• _STATED PROBLEM_: The lines from the top of the material below through the line containing "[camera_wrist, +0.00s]" are to be printed exactly, with pictures omitted.

• _GIVEN DATA_:
[Start]
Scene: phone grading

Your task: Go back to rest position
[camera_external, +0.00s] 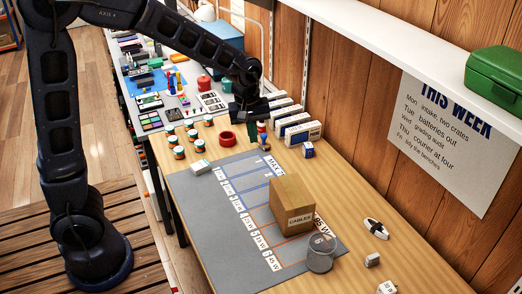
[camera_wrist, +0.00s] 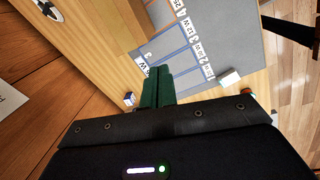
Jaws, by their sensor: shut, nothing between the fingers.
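My gripper (camera_external: 250,112) hangs over the far part of the workbench in the external view, near several small jars and the white boxes along the wall. In the wrist view its dark green fingers (camera_wrist: 157,88) are together with nothing between them. The grey grading mat (camera_external: 205,225) lies on the wooden bench below and to the front of the gripper. A cardboard box marked CABLES (camera_external: 293,203) stands on the mat. My gripper is apart from the mat and the box.
A red ring-shaped item (camera_external: 227,139) lies close to the gripper. White boxes (camera_external: 297,130) line the wall. A shelf (camera_external: 400,50) with a green case (camera_external: 497,78) runs along the wall at right.
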[End]
• _TASK SOLUTION_:
Scene: phone grading

Your task: Go back to rest position
[camera_external, +0.00s] 
[camera_wrist, +0.00s] 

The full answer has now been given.